> **Given information**

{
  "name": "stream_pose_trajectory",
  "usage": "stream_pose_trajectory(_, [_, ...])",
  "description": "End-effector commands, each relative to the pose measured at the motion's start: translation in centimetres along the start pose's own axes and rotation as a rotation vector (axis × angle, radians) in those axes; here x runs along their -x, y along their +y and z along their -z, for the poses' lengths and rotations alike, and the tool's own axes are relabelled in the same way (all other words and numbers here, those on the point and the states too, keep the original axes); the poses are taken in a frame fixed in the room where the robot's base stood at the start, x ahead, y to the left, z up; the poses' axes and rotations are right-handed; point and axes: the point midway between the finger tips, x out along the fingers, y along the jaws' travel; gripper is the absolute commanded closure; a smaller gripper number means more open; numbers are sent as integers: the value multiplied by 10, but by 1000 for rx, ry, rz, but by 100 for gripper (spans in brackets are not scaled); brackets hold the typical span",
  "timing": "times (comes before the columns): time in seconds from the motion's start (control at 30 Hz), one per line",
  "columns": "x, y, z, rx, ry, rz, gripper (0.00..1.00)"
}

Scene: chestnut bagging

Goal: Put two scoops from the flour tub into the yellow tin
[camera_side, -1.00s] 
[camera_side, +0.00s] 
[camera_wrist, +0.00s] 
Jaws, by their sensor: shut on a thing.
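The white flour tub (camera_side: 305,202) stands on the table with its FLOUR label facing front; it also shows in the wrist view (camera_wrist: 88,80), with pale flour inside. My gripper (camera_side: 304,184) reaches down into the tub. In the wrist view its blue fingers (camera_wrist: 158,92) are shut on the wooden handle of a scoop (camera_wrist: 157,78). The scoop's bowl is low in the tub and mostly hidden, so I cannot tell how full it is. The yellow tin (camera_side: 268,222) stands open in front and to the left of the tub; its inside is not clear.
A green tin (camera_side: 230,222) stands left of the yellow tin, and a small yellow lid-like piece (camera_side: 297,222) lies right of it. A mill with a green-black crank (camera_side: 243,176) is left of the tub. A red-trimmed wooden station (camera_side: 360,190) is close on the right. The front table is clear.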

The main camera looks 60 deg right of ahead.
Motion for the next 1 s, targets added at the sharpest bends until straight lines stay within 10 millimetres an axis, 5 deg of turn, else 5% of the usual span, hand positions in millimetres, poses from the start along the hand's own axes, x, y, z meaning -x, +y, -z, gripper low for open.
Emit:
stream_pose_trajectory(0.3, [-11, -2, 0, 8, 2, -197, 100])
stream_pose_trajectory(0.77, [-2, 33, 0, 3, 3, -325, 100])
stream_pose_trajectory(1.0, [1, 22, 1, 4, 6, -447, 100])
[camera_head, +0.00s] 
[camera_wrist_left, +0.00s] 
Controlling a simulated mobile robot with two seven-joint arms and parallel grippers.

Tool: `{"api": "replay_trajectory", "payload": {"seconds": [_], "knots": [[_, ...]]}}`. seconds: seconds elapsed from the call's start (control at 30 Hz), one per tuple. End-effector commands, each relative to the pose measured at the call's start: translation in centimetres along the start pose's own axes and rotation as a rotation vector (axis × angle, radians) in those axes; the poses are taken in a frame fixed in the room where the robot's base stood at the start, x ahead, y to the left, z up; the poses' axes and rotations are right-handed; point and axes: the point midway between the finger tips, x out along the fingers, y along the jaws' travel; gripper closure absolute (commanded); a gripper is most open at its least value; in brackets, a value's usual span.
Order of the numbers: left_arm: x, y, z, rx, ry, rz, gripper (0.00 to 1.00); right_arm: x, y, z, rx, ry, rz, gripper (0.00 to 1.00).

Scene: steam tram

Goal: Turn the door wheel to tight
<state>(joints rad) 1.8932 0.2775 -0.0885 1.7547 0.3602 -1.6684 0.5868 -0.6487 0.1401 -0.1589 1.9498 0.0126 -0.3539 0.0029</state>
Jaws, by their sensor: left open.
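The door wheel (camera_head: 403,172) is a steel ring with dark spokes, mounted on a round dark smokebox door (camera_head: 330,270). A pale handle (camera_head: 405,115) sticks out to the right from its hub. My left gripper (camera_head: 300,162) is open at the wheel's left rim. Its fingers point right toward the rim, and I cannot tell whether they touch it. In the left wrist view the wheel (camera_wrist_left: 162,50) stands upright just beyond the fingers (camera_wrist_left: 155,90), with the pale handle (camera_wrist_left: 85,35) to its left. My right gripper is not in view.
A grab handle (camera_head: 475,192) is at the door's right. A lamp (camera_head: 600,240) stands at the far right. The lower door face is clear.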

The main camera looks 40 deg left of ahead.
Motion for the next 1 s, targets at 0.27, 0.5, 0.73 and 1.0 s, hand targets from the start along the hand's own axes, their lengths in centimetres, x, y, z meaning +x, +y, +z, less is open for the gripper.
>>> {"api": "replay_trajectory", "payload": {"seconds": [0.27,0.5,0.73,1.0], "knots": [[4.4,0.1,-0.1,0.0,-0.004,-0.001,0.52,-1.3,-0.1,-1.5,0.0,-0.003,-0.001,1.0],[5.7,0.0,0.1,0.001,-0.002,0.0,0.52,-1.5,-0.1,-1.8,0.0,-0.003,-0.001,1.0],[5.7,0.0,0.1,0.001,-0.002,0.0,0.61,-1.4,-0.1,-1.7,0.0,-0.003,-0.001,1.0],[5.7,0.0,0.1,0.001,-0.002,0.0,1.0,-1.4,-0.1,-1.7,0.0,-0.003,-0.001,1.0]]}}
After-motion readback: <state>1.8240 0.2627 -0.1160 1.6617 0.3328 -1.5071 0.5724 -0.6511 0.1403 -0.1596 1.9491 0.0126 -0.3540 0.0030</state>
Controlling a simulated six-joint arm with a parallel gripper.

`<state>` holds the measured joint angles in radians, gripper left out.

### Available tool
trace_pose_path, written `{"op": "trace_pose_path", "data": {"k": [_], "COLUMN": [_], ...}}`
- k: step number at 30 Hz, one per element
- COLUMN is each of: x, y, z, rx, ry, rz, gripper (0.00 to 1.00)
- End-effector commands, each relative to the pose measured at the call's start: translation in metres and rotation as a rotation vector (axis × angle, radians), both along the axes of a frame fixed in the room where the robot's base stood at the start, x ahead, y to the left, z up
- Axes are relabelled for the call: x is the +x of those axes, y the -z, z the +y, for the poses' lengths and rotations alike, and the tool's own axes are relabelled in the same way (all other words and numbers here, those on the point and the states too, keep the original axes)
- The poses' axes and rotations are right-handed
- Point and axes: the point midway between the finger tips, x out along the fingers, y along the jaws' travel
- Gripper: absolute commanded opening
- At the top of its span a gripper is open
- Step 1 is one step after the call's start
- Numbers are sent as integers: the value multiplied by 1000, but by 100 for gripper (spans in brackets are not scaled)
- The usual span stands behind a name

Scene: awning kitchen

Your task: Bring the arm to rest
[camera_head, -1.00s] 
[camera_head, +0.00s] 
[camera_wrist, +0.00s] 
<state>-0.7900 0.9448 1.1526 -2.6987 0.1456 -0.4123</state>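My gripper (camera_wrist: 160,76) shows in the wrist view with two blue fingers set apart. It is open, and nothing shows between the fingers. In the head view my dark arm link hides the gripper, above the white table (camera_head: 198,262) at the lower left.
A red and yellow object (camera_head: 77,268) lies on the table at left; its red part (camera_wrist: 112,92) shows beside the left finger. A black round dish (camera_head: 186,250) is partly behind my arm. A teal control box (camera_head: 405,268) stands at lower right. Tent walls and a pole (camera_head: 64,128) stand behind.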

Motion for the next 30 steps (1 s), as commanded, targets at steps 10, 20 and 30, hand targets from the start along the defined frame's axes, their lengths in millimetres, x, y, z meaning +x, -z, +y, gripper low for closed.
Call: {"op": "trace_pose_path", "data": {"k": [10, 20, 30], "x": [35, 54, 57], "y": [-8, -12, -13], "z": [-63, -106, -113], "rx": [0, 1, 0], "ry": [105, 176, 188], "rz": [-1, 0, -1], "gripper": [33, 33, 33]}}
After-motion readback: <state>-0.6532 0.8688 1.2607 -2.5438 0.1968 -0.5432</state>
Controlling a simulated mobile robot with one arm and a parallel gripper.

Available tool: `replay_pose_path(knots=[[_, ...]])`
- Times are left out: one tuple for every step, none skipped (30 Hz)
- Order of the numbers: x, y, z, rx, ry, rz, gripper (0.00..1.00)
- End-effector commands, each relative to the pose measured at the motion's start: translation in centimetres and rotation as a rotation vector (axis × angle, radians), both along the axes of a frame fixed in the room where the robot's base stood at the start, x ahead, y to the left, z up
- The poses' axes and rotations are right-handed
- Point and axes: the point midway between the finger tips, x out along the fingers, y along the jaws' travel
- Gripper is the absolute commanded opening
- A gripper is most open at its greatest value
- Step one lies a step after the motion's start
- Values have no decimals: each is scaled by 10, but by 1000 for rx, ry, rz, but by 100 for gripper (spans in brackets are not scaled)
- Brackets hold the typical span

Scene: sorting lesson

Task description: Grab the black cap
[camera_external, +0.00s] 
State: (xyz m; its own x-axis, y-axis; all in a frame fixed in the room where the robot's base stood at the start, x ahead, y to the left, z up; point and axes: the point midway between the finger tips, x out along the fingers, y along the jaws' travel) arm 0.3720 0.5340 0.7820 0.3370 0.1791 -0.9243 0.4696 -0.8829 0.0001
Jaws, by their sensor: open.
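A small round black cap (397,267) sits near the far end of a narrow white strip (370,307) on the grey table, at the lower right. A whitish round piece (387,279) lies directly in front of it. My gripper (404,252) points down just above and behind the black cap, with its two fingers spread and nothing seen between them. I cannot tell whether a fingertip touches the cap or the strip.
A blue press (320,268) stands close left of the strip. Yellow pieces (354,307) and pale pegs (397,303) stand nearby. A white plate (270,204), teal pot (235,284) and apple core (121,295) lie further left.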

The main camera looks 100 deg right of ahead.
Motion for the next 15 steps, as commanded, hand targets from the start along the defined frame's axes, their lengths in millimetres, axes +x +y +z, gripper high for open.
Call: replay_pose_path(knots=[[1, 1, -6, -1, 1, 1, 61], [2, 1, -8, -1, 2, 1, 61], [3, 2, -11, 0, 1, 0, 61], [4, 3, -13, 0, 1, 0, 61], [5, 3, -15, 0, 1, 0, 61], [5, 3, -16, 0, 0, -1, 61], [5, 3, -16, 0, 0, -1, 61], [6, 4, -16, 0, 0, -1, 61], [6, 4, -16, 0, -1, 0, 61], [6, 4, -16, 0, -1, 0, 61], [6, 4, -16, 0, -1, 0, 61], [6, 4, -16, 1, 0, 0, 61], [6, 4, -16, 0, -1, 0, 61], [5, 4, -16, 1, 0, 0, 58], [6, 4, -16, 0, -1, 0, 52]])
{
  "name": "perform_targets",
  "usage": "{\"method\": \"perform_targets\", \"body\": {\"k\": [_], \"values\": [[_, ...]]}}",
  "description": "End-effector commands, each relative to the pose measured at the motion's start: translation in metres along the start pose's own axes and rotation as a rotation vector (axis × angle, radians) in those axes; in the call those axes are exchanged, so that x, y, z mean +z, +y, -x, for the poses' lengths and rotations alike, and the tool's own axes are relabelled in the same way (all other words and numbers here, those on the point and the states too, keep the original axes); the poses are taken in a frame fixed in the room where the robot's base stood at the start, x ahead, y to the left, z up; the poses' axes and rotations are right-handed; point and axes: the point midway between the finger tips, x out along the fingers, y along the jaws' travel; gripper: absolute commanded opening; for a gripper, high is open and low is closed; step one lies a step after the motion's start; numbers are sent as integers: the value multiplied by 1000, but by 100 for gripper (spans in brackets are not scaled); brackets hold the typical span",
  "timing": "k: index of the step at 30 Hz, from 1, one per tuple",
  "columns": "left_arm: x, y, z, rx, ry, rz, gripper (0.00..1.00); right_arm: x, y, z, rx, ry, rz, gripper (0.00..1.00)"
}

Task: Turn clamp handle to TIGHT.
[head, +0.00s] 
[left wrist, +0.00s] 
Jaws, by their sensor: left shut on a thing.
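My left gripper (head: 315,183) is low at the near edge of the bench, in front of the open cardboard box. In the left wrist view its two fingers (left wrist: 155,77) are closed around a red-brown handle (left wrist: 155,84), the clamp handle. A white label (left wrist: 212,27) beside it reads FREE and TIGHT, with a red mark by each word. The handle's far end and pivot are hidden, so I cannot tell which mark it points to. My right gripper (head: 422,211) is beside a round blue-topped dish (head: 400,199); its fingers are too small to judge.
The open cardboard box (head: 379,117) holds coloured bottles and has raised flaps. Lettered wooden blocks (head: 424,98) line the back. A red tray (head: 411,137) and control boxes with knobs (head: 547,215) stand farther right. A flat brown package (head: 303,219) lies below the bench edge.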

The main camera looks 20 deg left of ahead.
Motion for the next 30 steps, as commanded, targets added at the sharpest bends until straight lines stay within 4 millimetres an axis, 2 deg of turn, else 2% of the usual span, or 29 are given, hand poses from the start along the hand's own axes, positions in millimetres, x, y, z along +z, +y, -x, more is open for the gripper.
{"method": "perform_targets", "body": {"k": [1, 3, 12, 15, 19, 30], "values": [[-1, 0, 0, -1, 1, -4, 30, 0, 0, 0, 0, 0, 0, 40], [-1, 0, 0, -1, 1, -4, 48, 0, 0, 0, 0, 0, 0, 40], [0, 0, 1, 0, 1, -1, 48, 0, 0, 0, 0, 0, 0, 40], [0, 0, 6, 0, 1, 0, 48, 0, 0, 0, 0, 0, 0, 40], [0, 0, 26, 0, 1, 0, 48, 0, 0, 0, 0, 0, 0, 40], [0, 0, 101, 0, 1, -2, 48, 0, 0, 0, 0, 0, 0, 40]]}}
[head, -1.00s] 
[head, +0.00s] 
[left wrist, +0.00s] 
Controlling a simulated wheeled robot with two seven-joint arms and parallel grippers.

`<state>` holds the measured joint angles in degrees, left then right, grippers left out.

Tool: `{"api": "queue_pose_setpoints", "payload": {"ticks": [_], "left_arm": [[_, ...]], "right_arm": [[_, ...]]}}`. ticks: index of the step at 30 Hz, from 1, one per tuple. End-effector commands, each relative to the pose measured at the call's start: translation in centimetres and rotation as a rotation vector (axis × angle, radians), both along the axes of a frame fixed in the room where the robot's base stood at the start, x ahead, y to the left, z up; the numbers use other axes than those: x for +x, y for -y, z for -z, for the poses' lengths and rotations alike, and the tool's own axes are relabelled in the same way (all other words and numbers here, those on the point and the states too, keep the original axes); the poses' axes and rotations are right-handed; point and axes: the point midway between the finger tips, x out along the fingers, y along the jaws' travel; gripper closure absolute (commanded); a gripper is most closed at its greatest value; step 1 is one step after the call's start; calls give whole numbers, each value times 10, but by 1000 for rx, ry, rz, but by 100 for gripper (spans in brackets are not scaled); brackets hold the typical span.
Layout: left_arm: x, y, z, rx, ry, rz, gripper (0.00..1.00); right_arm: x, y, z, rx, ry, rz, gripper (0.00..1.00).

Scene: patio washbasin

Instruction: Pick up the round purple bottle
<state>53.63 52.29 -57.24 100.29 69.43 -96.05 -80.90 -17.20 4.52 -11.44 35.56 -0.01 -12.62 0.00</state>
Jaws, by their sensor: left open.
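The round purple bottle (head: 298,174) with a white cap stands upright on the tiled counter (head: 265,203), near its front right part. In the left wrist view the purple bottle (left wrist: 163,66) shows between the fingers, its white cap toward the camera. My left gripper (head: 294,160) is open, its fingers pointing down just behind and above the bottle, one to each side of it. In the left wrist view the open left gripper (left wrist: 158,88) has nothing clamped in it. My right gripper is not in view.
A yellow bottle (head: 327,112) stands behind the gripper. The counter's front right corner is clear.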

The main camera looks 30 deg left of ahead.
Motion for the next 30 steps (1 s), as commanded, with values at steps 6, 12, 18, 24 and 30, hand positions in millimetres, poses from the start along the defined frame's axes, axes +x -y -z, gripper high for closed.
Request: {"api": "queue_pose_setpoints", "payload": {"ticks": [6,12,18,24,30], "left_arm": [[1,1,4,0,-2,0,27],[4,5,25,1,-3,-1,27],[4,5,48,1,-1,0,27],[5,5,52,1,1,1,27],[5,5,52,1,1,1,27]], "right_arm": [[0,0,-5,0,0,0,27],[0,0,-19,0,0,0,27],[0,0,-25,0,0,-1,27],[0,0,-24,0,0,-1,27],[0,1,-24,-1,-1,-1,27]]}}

> **Stated exercise**
From the entries above, select each line containing the string "Controlling".

> **Worked answer**
Controlling a simulated mobile robot with two seven-joint arms and parallel grippers.
Controlling a simulated six-joint arm with a parallel gripper.
Controlling a simulated mobile robot with one arm and a parallel gripper.
Controlling a simulated wheeled robot with two seven-joint arms and parallel grippers.

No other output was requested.